There's a way to go, though. Cellular phones that incorporate Wireless Application Protocol aren't yet user friendly, and won't be until Vodafone AirTouch Plc and other service providers speed up the systems on which the phones run.
By stripping graphics out of Web pages and focusing on text, WAP phones let users swap e-mails, get news and trade stocks. Yet current mobile networks are too slow for sophisticated services, such as online shopping and video conferencing, so operators are racing to invest in new equipment that can access the Net faster. ``Just to get into the WAP portal takes forever,' said Johan Eriksson, a 29-year-old Swedish advertising salesman. He bought a Nokia Oyj model 7110, the first available Web phone, in October to use for checking soccer scores and weather reports on the go.
Speeding up the cellular phone and taking the Internet to the streets will be the hottest topic at next week's Cebit technology fair in Hanover, Germany, the world's biggest trade fair with almost 8,000 exhibitors from all around the globe.

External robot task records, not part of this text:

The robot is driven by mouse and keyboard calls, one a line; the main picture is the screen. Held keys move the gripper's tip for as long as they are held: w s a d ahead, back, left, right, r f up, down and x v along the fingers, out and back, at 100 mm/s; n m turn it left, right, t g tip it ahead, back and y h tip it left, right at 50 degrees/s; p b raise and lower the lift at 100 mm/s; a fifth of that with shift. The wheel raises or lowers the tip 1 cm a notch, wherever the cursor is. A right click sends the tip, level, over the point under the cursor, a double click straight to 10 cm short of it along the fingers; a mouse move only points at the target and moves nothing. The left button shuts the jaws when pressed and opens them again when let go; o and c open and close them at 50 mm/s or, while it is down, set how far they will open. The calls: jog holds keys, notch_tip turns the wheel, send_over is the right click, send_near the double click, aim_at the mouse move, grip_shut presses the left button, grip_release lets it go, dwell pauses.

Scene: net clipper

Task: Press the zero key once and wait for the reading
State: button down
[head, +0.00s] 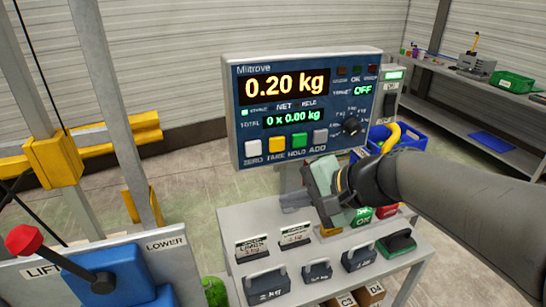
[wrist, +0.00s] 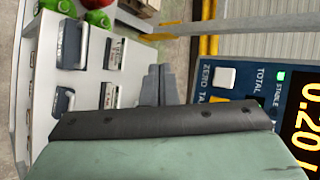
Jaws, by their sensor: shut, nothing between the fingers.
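The weighing indicator (head: 300,65) is a blue-grey panel reading 0.20 kg in orange. Its lower green line reads 0 x 0.00 kg, the target window reads OFF, and the light by STABLE is green. The white zero key (head: 252,148) is leftmost in the key row, beside yellow, green and grey keys. The zero key also shows in the wrist view (wrist: 225,78), turned sideways. My gripper (head: 284,201) is shut and empty, below and to the right of the zero key and apart from it. Its fingers (wrist: 159,71) show together in the wrist view.
A blue box with a red-knobbed lever (head: 25,239) stands at front left. A blue crate (head: 400,140) is behind my arm.

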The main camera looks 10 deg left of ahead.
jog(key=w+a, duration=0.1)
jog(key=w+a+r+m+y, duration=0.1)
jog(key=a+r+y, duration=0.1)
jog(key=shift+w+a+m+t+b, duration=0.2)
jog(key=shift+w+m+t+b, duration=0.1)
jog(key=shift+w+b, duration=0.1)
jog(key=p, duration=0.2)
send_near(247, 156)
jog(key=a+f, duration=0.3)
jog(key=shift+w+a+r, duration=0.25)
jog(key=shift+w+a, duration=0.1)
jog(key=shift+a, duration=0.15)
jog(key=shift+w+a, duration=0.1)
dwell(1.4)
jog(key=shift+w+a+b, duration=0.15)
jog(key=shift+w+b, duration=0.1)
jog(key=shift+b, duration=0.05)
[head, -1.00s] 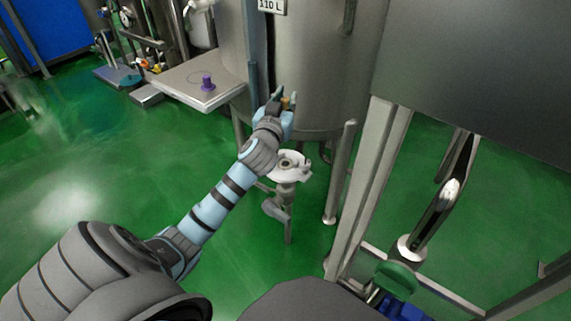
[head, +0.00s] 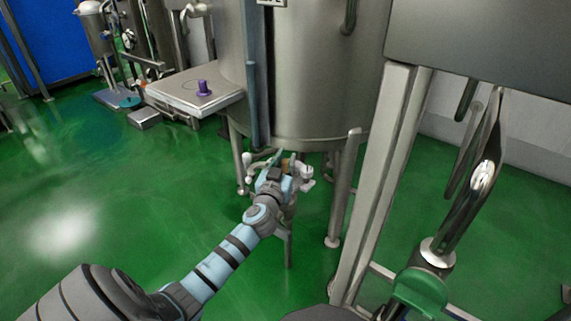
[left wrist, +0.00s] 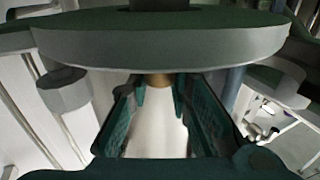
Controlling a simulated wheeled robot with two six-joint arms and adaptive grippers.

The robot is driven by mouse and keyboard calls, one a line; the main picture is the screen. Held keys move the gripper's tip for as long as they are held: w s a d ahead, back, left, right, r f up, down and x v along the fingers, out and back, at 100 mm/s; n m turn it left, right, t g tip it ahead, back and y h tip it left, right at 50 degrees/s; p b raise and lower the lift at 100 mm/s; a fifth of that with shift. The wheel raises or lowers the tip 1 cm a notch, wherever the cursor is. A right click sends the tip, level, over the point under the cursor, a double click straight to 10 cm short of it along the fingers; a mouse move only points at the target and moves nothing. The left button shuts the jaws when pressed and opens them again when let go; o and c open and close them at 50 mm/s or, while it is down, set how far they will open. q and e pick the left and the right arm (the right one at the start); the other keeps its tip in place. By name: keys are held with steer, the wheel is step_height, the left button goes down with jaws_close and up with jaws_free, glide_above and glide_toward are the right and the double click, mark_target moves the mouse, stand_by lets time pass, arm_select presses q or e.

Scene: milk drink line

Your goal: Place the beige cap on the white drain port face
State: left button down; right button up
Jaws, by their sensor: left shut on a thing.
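My left gripper (head: 281,164) is shut on the small beige cap (head: 286,162) and holds it over the drain port below the steel tank. The white drain port (head: 306,172) is mostly hidden behind my gripper in the head view; only pale side parts show. In the left wrist view, the cap (left wrist: 158,80) shows as a small tan piece between the fingertips, partly covered by a broad grey disc (left wrist: 160,48) that looks like the port's flange. I cannot tell whether the cap touches the port face. My right gripper is out of view.
The large steel tank (head: 310,70) stands right above and behind my gripper. A tank leg (head: 343,190) and a slanted steel post (head: 380,170) stand to the right. A scale platform with a purple knob (head: 203,88) is at the left. The green floor at left is clear.

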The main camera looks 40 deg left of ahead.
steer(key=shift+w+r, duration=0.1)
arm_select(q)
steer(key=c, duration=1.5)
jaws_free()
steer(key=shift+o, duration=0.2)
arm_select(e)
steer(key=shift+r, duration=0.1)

Ericsson AB, the world's biggest maker of switches and base stations for mobile systems, estimates there will be 600 million wireless Internet users in 2004. By then, one-third of Europeans will use cellular phones to shop and get information on the Web, according to market surveyor Forrester Research. ``Services and applications will drive wireless data,' said Johan Carlstroem, a telecom analyst at Handelsbanken. ``E-mail and stock prices will be important functions, but younger people also want more entertainment, such as games and horoscopes.'
Key to Speed
To satisfy those users, operators need to upgrade systems to send data in packets rather than circuits. A technology called general packet radio services, or GPRS, lets cellular phones be constantly linked to the Web and thus eliminates the connection time that today can be as long as 30 seconds. ``WAP is fabulous, but without GPRS and other packet access mechanisms it could be frustrating,' said Dominic Strowbridge, technology-marketing manager in Europe, Middle East and Africa for Motorola Inc. ``Ultimately, it's about the coming together of these technologies.'
Schaumburg, Illinois-based Motorola, the world's No. 2 maker of mobile phones after Nokia, is planning to have its first GPRS handset on the shelves in the second quarter. Ericsson claims it won more than half of all GPRS infrastructure orders last year.
To enable wireless multimedia services, however, GPRS and other evolutions of current systems won't be enough, analysts say, because they're primarily aimed at transmitting voices.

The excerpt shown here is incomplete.